主人公ピップは、英国の貧しい沼沢地にある、姉の嫁ぎ先である貧しい鍛冶屋のジョーの家で、姉夫婦の手により育てられていた。ピップには、幼い少年時代に、逃亡した囚人に脅され、家から食料とやすり盗み、それを渡したという秘密があった。囚人は捕まるがピップの秘密は露見せずにすんだ。
成長し幼い秘密の記憶も薄れた頃、ピップは町の俗物バンブルチュク叔父の紹介で、過去の恋愛の記憶から復讐を誓った偏屈な老女ミス・ハヴィシャム家に出入りするようになり、愛するものを裏切り絶望させるよう入念に育てられた美少女エステラに出会う。エステラこそ、ミス・ハヴィシャムが自分の代わりに男や恋愛に復讐するための武器だった。だが、人生経験の浅いピップには、お金持ちの家の見かけの洗練や豊かさは見えても、ジョーの信念や誠実さ、ビディの優しさなどの価値は見えない。

「あんたが紳士になりたいってのは、そのひとを見かえしてやるためなの、それともそのひとを自分のものにするためなの?」ビディはちょっと黙っていてから、こうたずねた。
「ぼくにはわからないんだ」と、わたしはふさぎこんでいった。
「というのはね、もしそのひとを見かえしてやるためだったら」と、ビディはつづけた、「そのひとのいうことなんか、ちっとも気にかけないでいるほうが、もっといい、もっと独立的なやりかただと、わたし思うの----でも、あんたがいちばんよくごぞんじよ。

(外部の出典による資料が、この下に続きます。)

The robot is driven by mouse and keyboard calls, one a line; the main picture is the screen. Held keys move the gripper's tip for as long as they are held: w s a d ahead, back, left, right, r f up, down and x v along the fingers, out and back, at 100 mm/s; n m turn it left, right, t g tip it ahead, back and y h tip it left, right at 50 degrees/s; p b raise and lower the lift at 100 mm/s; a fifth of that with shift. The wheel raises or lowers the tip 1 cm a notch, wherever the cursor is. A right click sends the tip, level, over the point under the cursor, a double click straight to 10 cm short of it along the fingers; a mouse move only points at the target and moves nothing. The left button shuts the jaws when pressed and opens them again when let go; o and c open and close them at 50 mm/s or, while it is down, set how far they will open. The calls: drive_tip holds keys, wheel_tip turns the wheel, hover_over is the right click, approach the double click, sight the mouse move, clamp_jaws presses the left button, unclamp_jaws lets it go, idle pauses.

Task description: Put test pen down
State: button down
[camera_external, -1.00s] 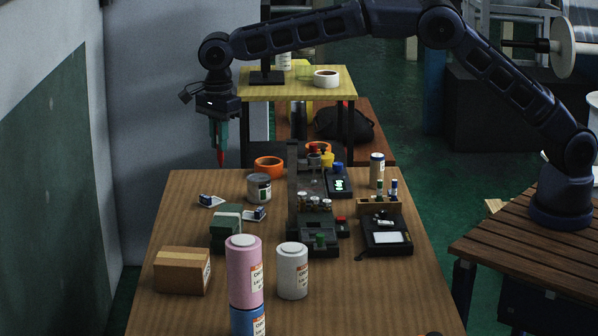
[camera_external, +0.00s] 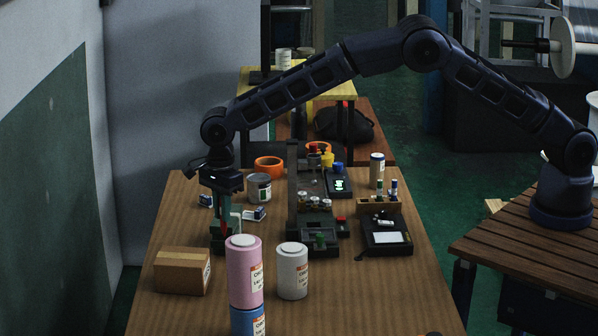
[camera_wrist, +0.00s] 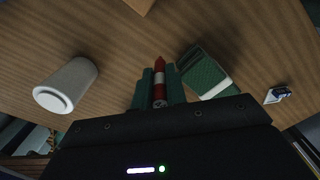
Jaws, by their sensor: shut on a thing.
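The test pen (camera_wrist: 159,82) shows in the wrist view as a slim red stick with a pale band, pointing away from my wrist. My gripper (camera_wrist: 159,88) is shut on it, with one teal finger on each side. In the external view my gripper (camera_external: 221,218) points down over the left part of the wooden table (camera_external: 180,225), just in front of or beside the dark green box. The pen is hard to make out there. I cannot tell whether its tip touches the table.
The green box (camera_wrist: 205,75) lies close right of the pen in the wrist view. A pale cylinder (camera_wrist: 66,85) stands left. A cardboard box (camera_external: 182,272), a pink canister (camera_external: 243,275) and a white canister (camera_external: 292,275) stand nearby. A grey can (camera_external: 259,188) is farther back.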

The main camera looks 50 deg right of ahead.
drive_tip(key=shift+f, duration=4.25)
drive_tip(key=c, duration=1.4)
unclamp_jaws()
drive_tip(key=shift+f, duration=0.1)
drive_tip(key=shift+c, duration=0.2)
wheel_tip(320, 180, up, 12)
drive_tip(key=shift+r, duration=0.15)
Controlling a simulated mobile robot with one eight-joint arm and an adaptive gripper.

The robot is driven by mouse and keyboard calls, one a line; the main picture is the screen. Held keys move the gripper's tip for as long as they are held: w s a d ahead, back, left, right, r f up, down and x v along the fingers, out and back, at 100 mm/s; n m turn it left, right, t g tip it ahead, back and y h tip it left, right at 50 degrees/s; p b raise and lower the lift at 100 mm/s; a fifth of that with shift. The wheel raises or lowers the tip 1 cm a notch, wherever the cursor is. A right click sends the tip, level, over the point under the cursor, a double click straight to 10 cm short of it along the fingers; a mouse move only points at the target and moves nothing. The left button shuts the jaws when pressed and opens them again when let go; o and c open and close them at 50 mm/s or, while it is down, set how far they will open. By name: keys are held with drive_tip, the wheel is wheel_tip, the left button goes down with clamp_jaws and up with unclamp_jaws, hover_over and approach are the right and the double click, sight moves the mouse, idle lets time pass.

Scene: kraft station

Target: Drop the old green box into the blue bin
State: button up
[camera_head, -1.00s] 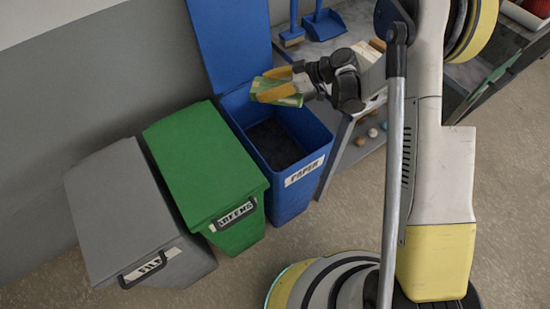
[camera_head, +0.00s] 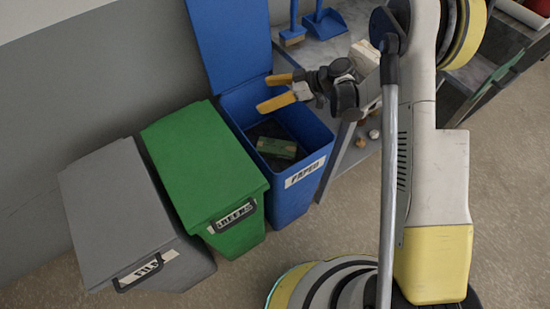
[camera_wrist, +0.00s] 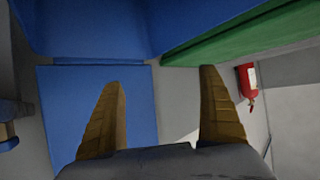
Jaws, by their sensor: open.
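The green box (camera_head: 277,148) lies inside the blue bin (camera_head: 317,143), which has its lid raised and a PAPER label on its front. The box is down in the bin's dark interior, apart from my gripper. My gripper (camera_head: 268,93) is open and empty above the bin's opening. In the wrist view the two yellow fingers of my gripper (camera_wrist: 162,110) are spread with nothing between them. The blue bin's raised lid (camera_wrist: 65,115) shows behind them there. The box is not visible in the wrist view.
A closed green bin (camera_head: 205,160) stands left of the blue bin, with a closed grey bin (camera_head: 115,205) beyond it. A grey shelf unit (camera_head: 335,48) holding a blue dustpan (camera_head: 325,22) is behind my arm. A red extinguisher-like object (camera_wrist: 246,82) hangs on the wall.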

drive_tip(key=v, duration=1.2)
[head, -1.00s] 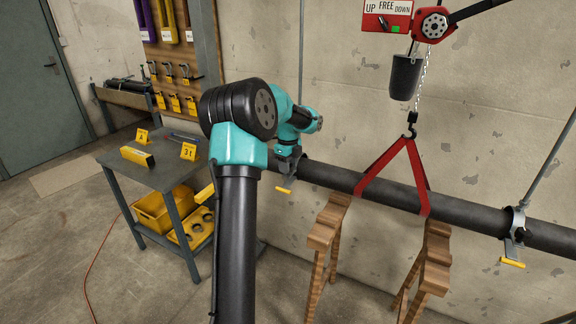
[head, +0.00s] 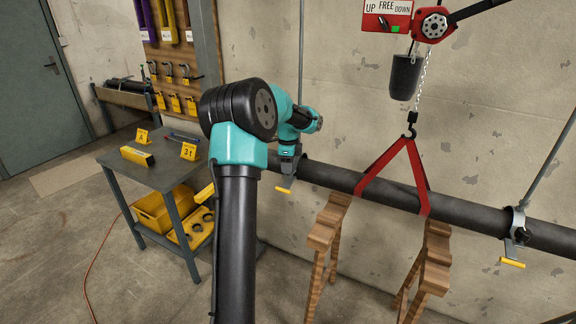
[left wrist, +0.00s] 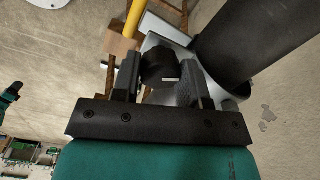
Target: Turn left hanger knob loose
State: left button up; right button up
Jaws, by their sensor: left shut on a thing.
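The left hanger (head: 287,182) holds the dark pipe (head: 330,176) near its left end, and a yellow handle (head: 283,190) sticks out below it. My left gripper (head: 288,165) is at this hanger, on its near side. In the left wrist view the black left hanger knob (left wrist: 158,65) sits between the two dark fingers, and the gripper is shut on it. The knob is hidden behind my gripper in the head view.
A red sling (head: 421,180) on a hoist hook holds the pipe's middle, above wooden trestles (head: 327,227). A second hanger (head: 517,230) with a yellow handle is at the right. A grey workbench (head: 165,170) stands at the left. The concrete wall is close behind the pipe.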

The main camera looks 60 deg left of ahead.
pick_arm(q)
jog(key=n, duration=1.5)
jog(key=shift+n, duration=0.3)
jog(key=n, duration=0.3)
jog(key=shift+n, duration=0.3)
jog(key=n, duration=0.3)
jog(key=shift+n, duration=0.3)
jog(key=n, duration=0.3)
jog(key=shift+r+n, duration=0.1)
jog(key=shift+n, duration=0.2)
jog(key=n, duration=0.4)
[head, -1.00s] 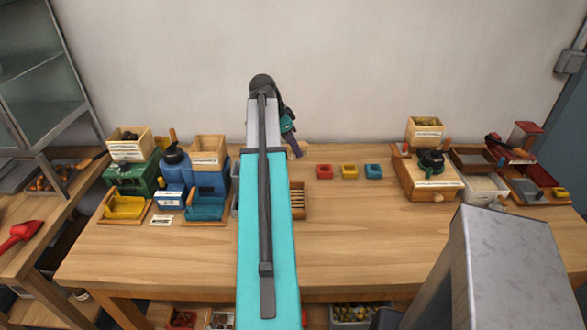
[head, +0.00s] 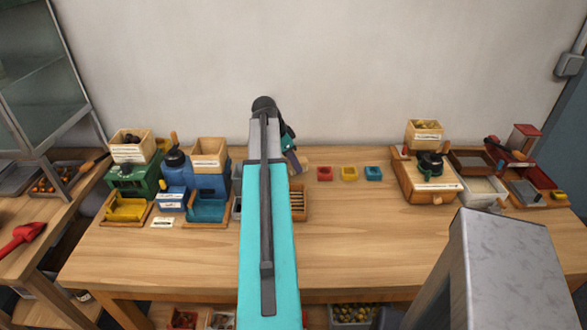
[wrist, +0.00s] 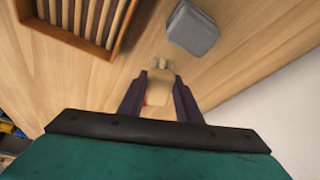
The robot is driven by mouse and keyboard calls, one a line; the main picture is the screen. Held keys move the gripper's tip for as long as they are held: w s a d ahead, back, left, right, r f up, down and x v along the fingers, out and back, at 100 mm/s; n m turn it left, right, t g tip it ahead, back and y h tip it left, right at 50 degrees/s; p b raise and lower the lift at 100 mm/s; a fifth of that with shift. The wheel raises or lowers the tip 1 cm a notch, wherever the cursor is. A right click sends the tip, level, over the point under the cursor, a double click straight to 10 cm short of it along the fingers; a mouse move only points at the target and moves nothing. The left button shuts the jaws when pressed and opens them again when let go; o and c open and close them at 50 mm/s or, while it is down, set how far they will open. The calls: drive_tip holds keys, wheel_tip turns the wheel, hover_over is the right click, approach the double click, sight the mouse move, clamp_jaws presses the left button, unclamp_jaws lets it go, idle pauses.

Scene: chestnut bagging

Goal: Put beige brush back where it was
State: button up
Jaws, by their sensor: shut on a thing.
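My gripper (wrist: 160,88) is in the wrist view with its two dark purple fingers closed on the beige brush (wrist: 158,98). The brush sits between the fingers, with small pale tips showing beyond them. It is over the wooden table, and I cannot tell whether it touches the wood. In the head view my gripper (head: 297,167) is near the back edge of the table, behind the slatted wooden tray (head: 299,203). The brush is mostly hidden there.
The slatted tray (wrist: 122,38) and a grey block (wrist: 192,30) lie close by in the wrist view. The wall is close behind. The front middle table is clear.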

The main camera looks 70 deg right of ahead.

それから、もしそのひとを自分のものにするためだったら、----あたし、そのひとは、自分のものにする値打のないひとだと思うの----でも、あんたがいちばんごぞんじよ」(新潮文庫版、山西英一訳)

こういう助言の価値は、経験をへて初めてわかるものだろう。
さて、奇妙な条件がついてはいるものの、ピップには突然大きな遺産が入ることになる。若者の好奇心と独立心は、村を出て紳士になり、エステラと結婚することを夢見て、この条件を受諾させることとなる。ロンドンの生活も、後見人となったジャガーズ氏の冷酷さや、現実と関わらないことが貴族的だと育てられた妻と結婚したポケット氏の無力な怒りや、単に上品であるにすぎない浮草のようなハーバートなどとの関わりの中で、金遣いだけが荒くなるだけだった。
そして、ミス・ハヴィシャムの招きで村に帰ることになったとき、ジョーとビディの待つ家に戻らず青猪亭に泊まり、ミス・ハヴィシャムの屋敷に行く。私には優しさがないのよ、と警告するエステラの美貌に、ピップはただ憧れるだけだった。

さて、下巻に取りかかるのが、いささか気が重い。たしか、むかし若い時分に読んだときも、後味はずいぶん悪かったように思う。ピップの破滅に幼い頃の恐怖がどう関わってくるのか、細部の記憶は残っていない。新規に読むのとほとんど同じ状態であり、作者の意図は残念ながらまだつかめていない。